■ **PROBLEM STATEMENT**
Pick out each line of the records in which the word "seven" appears.

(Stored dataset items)

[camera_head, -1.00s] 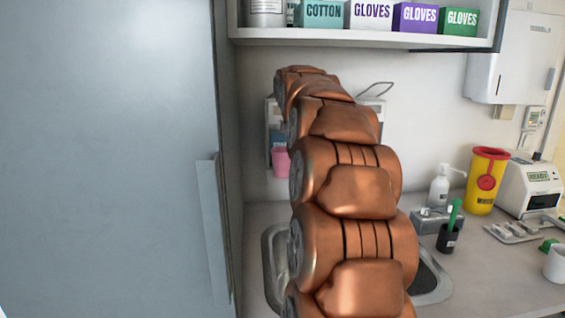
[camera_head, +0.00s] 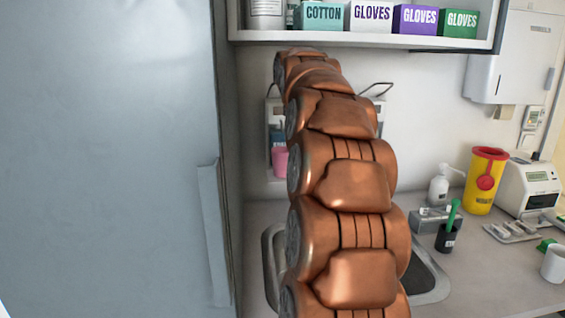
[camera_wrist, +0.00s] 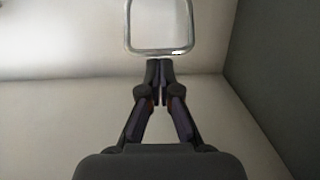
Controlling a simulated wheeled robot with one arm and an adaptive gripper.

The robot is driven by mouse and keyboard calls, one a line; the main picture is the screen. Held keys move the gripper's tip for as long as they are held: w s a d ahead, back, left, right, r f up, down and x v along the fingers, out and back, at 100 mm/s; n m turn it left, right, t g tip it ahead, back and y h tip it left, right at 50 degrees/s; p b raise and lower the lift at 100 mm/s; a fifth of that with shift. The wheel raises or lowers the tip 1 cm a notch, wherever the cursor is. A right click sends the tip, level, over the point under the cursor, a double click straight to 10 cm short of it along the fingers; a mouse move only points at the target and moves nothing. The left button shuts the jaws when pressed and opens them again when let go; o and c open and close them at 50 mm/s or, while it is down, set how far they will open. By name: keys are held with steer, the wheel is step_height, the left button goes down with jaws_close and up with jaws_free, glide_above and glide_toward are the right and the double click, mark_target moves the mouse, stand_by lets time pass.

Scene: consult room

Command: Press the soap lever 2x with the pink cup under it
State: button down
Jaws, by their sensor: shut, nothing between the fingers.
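The pink cup (camera_head: 280,161) is at the lower left of the wall-mounted dispenser unit (camera_head: 271,115), beside my arm. My arm hides the middle of that unit, so what is directly above the cup is only partly seen. A bent-wire lever (camera_head: 379,84) sticks out on the unit's right side. In the wrist view a wire lever loop (camera_wrist: 160,51) lies just beyond the tips of my gripper (camera_wrist: 159,65). The fingers are shut with nothing between them; whether they touch the wire is unclear. My gripper is hidden in the head view.
A shelf (camera_head: 360,39) with glove and cotton boxes hangs above my arm. A tall grey cabinet (camera_head: 110,150) stands close on the left. The sink (camera_head: 430,285) is below. A pump bottle (camera_head: 439,187) and yellow bin (camera_head: 483,190) stand right on the counter.

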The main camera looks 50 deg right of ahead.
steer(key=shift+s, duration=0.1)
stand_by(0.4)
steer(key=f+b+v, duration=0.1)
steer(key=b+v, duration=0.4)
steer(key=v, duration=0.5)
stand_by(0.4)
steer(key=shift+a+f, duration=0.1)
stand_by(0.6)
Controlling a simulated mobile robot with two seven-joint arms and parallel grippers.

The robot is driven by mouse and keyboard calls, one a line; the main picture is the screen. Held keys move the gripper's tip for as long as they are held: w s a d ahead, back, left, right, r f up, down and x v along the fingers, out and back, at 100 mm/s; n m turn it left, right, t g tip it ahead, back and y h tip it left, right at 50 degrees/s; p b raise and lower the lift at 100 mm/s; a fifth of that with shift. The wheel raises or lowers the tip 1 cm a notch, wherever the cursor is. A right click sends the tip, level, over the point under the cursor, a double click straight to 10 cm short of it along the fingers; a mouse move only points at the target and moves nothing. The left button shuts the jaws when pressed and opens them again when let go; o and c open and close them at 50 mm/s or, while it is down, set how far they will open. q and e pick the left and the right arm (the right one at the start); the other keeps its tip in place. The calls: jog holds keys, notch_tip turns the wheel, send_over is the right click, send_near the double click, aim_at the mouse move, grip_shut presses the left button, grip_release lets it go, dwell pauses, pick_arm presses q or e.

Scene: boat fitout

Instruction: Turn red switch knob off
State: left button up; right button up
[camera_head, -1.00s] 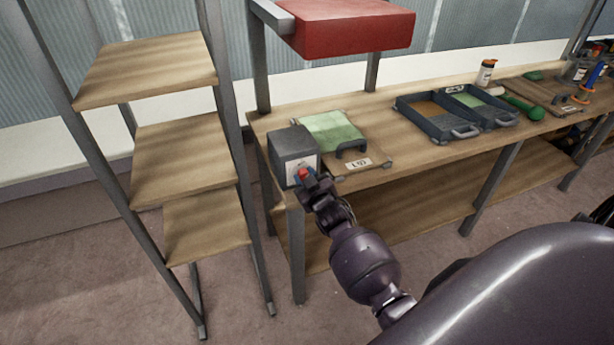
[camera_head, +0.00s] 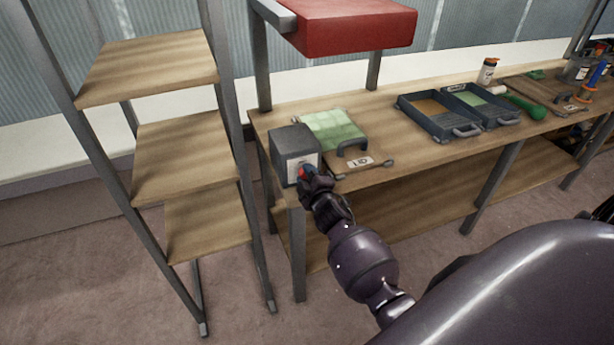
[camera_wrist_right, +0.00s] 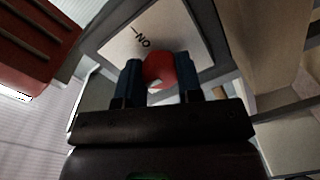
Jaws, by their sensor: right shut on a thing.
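A grey switch box (camera_head: 290,142) stands at the left end of the workbench, with a pale label plate on its front. The red switch knob (camera_wrist_right: 159,70) sits on that plate and shows between my fingers in the right wrist view; "ON" is printed on the plate (camera_wrist_right: 150,35) beside it. My right gripper (camera_wrist_right: 160,82) is shut on the knob, one blue finger on each side. In the head view the right gripper (camera_head: 308,176) covers most of the knob. My left gripper is not in view.
A green pad (camera_head: 330,128) and a small labelled board (camera_head: 362,165) lie beside the box. Two dark trays (camera_head: 436,118) stand farther right. A red cabinet (camera_head: 355,25) hangs above the bench. A wooden shelf rack (camera_head: 185,155) stands at the left.

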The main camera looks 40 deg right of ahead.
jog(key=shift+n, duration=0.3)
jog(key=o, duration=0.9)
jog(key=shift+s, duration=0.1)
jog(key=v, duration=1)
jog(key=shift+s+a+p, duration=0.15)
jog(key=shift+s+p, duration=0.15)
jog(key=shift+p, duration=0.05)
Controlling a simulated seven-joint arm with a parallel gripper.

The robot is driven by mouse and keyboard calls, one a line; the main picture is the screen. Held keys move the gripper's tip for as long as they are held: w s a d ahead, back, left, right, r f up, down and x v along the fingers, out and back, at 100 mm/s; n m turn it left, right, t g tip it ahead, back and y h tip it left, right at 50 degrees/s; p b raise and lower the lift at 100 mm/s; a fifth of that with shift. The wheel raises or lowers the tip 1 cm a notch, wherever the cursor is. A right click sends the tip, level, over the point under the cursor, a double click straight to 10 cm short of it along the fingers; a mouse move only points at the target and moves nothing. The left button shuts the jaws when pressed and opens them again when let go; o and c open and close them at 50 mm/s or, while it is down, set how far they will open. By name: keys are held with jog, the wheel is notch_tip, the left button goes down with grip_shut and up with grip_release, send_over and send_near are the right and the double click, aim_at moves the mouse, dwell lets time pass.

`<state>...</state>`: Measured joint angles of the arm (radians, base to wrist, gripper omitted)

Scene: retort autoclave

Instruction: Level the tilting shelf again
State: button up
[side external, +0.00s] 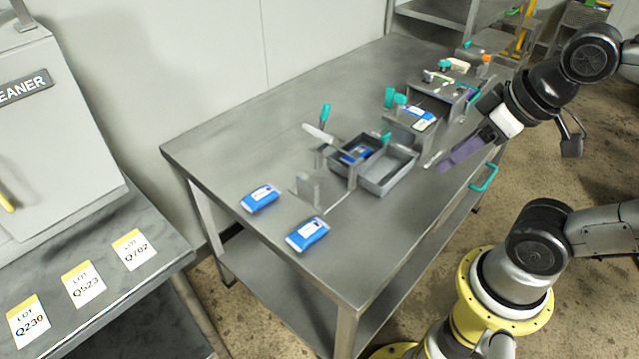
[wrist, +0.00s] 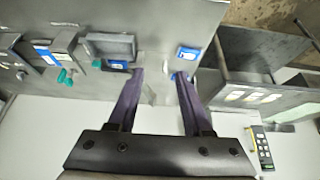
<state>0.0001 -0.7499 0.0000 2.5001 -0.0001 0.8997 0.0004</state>
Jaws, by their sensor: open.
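The tilting shelf seems to be the small grey metal shelf (side external: 408,117) right of the table's middle, with a blue-and-white pouch (side external: 418,112) on it and teal handles (side external: 394,98) beside it. It looks sloped, but I cannot tell how far. It also shows at the left of the wrist view (wrist: 62,42). My gripper (side external: 432,164) has purple fingers, spread apart and empty, above the table's front edge, in front of and below the shelf in the picture. In the wrist view, nothing is between the fingertips (wrist: 158,76).
A grey two-part bin (side external: 388,172) with a blue item inside stands left of the shelf. Two blue pouches (side external: 260,198) (side external: 307,233) lie at the table's left end. Another fixture (side external: 455,88) stands farther right. A teal handle (side external: 484,178) projects from the front edge. The table's back left is clear.

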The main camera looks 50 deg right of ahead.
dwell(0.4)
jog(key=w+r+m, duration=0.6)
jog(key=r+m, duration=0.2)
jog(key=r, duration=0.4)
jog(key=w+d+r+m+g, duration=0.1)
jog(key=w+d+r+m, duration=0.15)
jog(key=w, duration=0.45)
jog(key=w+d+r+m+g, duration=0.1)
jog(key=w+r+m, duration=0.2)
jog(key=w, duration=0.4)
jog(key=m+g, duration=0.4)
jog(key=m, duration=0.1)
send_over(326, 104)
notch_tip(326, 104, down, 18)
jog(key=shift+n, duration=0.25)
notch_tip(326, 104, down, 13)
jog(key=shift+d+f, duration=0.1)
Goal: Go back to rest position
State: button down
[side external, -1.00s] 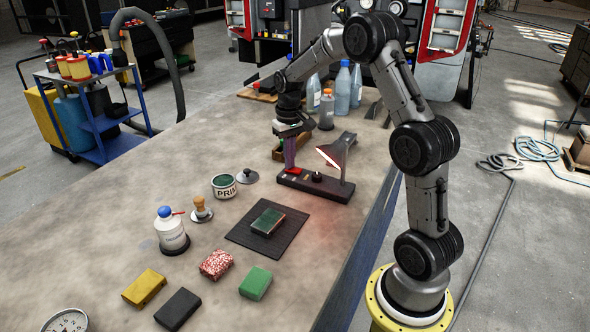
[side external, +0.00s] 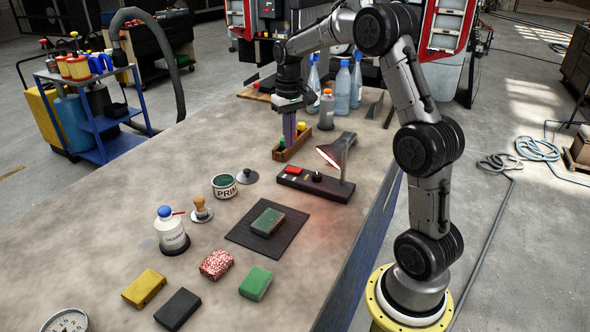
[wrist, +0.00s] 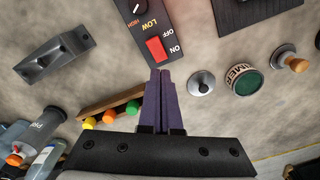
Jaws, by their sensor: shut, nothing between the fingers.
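My gripper (side external: 289,138) hangs pointing down over the far part of the workbench (side external: 190,150), just in front of the wooden tray (side external: 300,142). Its purple fingers (wrist: 160,95) are together with nothing between them. In the wrist view the fingertips appear just below the red switch (wrist: 157,50) of the lamp base, marked ON, OFF and LOW. In the side view the fingers are above and behind the lamp base (side external: 300,180), apart from it. They hide part of the tray.
A lamp (side external: 338,150) rises from its base. Bottles (side external: 342,90) stand behind the tray. A primer tin (side external: 224,186), a wood-handled stamp (side external: 201,209), a white bottle (side external: 171,232), several blocks and a dark mat (side external: 245,235) with a green block (side external: 268,221) occupy the near bench. The left bench surface is clear.

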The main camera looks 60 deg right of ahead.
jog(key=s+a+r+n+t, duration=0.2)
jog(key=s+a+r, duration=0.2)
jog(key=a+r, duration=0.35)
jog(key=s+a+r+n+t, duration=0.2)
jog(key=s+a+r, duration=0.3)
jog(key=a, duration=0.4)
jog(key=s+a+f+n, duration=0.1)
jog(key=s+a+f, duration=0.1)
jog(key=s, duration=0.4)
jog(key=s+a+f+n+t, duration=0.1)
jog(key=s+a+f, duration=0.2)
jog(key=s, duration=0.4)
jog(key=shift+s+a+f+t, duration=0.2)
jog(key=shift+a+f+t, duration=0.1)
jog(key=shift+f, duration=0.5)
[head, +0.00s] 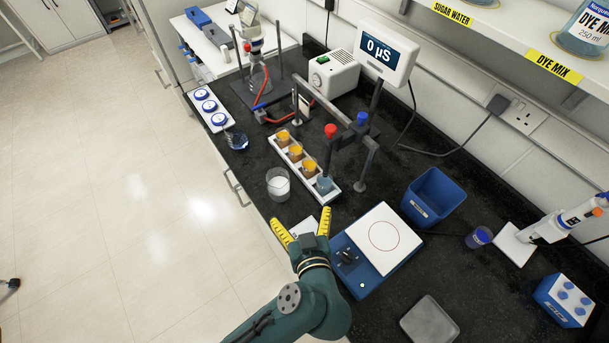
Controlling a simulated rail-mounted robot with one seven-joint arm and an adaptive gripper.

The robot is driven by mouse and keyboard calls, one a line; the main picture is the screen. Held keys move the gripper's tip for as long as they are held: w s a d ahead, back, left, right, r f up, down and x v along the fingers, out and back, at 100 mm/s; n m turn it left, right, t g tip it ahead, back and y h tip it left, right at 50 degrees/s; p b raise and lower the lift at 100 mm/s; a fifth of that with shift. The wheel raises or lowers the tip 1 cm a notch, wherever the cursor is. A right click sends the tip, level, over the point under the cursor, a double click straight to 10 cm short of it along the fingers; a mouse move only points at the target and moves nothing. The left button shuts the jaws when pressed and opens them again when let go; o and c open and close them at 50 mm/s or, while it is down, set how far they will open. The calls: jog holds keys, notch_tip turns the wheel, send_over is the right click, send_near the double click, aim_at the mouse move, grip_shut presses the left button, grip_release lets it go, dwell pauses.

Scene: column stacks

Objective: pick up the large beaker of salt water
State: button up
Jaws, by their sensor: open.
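A clear glass beaker (278,184) with whitish contents stands upright on the black bench near its left edge. I can read no salt water label on it, but it is the only large beaker that shows plainly. My gripper (302,223) is open, with its two yellow fingers spread apart and pointing towards the back of the bench. It is in front of the beaker and a little to its right, apart from it, with nothing between the fingers except a partly hidden white card (303,227) on the bench behind.
A blue hotplate (357,274) is right of my gripper. The bench edge is close on the left.

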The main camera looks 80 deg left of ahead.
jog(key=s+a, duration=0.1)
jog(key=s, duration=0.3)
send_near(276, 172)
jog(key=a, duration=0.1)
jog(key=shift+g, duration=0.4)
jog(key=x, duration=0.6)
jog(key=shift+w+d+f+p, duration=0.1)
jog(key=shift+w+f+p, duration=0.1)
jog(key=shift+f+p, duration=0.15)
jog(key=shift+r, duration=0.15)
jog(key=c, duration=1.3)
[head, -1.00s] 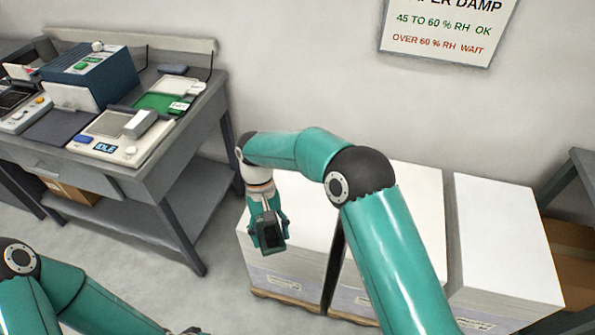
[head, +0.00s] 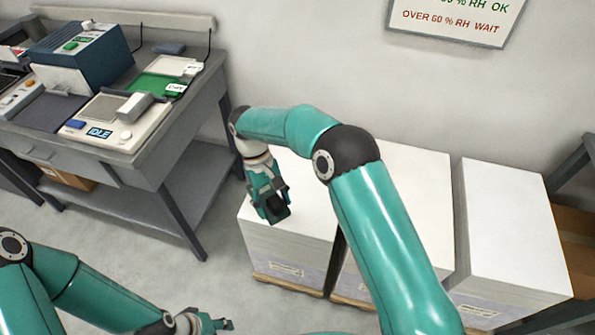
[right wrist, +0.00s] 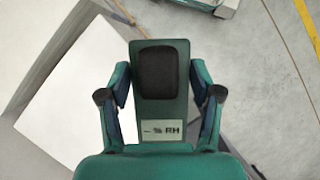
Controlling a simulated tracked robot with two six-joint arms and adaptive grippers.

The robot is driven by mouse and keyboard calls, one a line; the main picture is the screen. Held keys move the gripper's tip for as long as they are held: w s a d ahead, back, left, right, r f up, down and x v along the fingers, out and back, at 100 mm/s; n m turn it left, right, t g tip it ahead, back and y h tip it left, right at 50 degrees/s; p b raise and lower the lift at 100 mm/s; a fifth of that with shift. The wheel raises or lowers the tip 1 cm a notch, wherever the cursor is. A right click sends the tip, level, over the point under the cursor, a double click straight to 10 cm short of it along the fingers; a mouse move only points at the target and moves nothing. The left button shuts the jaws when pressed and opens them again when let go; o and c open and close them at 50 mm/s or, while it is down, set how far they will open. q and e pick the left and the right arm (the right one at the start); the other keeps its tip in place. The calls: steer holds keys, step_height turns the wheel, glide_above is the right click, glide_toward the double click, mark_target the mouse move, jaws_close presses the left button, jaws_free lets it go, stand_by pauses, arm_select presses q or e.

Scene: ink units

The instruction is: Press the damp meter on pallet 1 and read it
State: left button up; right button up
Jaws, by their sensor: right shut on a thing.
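My right gripper (head: 266,200) is shut on the damp meter (head: 277,208), above the front part of the leftmost white paper stack (head: 303,182). In the right wrist view the meter (right wrist: 160,112) is a dark green slab between the two fingers, with a black pad at its far end. Its small pale display (right wrist: 161,131) reads "-- % RH", with no number. I cannot tell whether the meter touches the paper. The labels on the stacks are too small to read. My left gripper (head: 212,324) is low at the bottom edge, partly cut off, away from the stacks.
More white stacks (head: 510,215) stand to the right on pallets. A wall sign (head: 455,20) reads "over 60 % RH wait". A grey bench (head: 150,165) at left holds a scale (head: 118,120) showing "IDLE" and a blue box (head: 85,55). Floor is clear between bench and stacks.

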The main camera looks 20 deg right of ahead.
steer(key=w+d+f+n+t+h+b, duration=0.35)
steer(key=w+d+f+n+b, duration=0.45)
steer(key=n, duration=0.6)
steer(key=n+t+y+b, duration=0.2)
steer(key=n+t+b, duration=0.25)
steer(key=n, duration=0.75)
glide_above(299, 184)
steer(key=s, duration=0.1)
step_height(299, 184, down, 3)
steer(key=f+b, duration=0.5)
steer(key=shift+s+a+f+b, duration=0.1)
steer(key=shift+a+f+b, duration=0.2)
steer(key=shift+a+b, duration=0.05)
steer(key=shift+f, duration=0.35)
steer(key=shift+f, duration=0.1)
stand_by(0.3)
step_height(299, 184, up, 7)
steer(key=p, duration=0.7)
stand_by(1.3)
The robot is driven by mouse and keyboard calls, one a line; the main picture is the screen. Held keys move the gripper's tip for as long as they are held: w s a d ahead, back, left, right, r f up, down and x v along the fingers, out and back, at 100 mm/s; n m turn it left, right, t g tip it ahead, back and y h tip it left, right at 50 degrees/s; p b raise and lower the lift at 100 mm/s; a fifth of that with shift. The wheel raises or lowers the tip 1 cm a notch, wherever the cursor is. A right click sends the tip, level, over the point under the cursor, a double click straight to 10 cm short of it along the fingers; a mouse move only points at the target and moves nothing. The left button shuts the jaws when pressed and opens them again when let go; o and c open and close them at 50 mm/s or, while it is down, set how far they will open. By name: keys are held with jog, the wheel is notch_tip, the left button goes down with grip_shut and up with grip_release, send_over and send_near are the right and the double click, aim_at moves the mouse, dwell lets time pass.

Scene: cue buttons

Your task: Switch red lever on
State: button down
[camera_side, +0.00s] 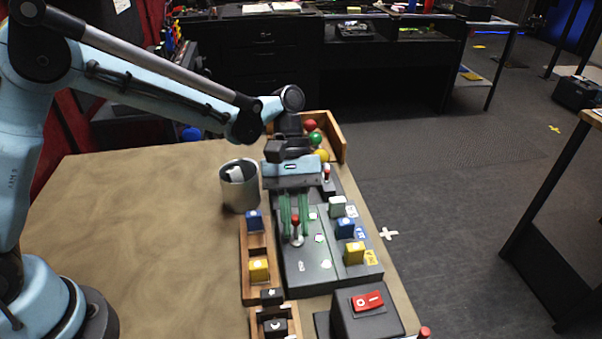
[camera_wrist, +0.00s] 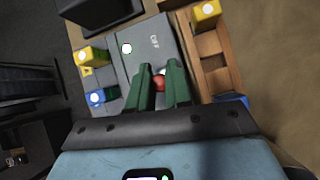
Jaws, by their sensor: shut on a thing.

■ **WRITTEN RESPONSE**
Controlling a simulated mobile robot with two seven-joint arms and parallel grippers.
Controlling a simulated seven-joint arm with a parallel gripper.
Controlling a simulated rail-mounted robot with one seven-joint arm and an adaptive gripper.

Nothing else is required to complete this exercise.